J’ai été extrêmement étonné de votre réaction tout à l’heure : comme si je n’avais pas le droit d’évoquer l’actualité brûlante ! Votre attitude me laisse d’autant plus perplexe que je partage l’analyse qui est faite dans les documents de campagne de Mme Pécresse : oui, il y a une pénurie de logements ; oui, les loyers ont doublé en dix ans. Je me dois néanmoins de préciser que ce n’est pas tout à fait exact pour ce qui concerne « nos » logements sociaux. Il reste que c’est globalement la réalité en région parisienne.
Lorsque nous vous entendons dire – parce que vous êtes, vous aussi, en campagne électorale – que les classes moyennes sont trop riches pour le parc social et trop pauvres pour le parc privé, nous sommes d’accord avec vous. Je ne comprends donc pas pourquoi vous m’avez agressé de la sorte : mon propos, qui se bornait à faire un constat, aurait dû être largement approuvé.
Bien entendu, nous nous opposons sur les solutions à mettre en œuvre. Mais je me suis bien gardé d’en parler, si ce n’est pour demander au Sénat de doubler la goutte d’eau ! (Sourires.) Tout le monde le sait ici, nous avions, avec M. Cambon, trouvé un consensus avec un taux de 1 %, et c’est vous, madame la secrétaire d'État, qui êtes intervenue pour le baisser de moitié.
Pour vous justifier, vous avez insisté sur le fait que nous étions encore en période de réflexion et qu’il convenait d’attendre des jours meilleurs. Chiche ! Mais, ainsi que mon collègue Paul Raoult vous le confirmera dans un instant, le groupe socialiste ne peut voter ce texte en l’état. Nous ne vous accordons qu’une demi-confiance ; ce n’est déjà pas si mal ! (Mme la secrétaire d'État rit.)
M. le président. La parole est à M. Paul Raoult.
M. Paul Raoult. Madame la secrétaire d'État, j’ai déjà eu l’occasion de vous le dire, en matière de politique environnementale, il y a indiscutablement un clivage entre la gauche et la droite. D’ailleurs, n’avez-vous pas reconnu vous-même qu’il y avait sur ces questions une politique de droite ?
M. Paul Raoult. J’ai tout de même lu un certain nombre de déclarations en ce sens !
Cela dit, avant toute autre considération, il y a l'intérêt général, et la frontière entre la gauche et la droite sur les problèmes d’eau et d’environnement n’est pas toujours évidente à établir.
Cela étant, nous le voyons bien, du fait de la crise sociale actuelle, le nombre des impayés a véritablement explosé.
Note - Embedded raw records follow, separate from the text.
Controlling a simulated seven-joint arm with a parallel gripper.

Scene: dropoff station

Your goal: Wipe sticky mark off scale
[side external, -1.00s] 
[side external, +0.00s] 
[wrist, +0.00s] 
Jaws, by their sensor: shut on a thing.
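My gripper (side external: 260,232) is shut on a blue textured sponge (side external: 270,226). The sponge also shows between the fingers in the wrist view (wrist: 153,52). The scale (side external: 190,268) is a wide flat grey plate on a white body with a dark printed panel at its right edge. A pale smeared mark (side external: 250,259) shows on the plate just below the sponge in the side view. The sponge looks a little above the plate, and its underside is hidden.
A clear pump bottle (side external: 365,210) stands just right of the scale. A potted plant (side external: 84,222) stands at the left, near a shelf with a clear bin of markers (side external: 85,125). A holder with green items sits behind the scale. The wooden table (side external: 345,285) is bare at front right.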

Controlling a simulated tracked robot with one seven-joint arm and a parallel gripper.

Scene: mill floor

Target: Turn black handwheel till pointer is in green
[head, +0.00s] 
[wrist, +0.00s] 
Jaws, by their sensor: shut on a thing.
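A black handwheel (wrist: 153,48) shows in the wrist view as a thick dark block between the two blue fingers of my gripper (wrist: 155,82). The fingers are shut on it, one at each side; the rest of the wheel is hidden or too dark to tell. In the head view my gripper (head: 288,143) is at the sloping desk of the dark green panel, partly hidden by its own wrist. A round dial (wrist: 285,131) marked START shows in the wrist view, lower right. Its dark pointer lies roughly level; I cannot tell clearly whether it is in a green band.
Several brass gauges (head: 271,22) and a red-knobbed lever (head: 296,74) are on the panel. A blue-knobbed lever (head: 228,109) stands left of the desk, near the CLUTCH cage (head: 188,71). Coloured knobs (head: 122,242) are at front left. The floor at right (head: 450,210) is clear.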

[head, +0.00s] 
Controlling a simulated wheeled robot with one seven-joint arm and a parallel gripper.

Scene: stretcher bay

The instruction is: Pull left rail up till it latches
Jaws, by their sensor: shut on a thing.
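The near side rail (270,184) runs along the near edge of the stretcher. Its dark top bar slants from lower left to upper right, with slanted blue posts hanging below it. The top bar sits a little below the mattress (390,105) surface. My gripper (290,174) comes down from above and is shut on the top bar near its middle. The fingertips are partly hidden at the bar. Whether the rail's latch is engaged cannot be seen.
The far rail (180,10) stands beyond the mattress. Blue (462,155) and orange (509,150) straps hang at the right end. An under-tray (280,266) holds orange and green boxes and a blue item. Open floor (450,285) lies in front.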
En tant que président d’une régie qui réunit environ 700 000 habitants et 640 communes, je connais bien le problème et je sais combien il est difficile de le résoudre.
D’aucuns affirment qu’il suffit de couper l’eau. Voilà une solution qui, en ce début de xxie siècle, manque pour le moins d’humanité, même si, je le reconnais, parmi les ménages qui ne paient pas leur eau, certains auraient les moyens de le faire. Si la menace d’une coupure a une quelconque utilité, c’est peut-être là qu’elle se trouve !
Cependant, après avoir fait le tour de la question, un constat s’impose : 3 % à 6 % des ménages ne peuvent pas payer leur facture d’eau. Là est le problème !
M. Jacques Mahéas. Bien sûr !
M. Paul Raoult. La pratique consistant à classer en impayés toutes les factures qui n’ont pas été mises en paiement est trop facile. Il n’est pas très noble d’évacuer ainsi le problème social.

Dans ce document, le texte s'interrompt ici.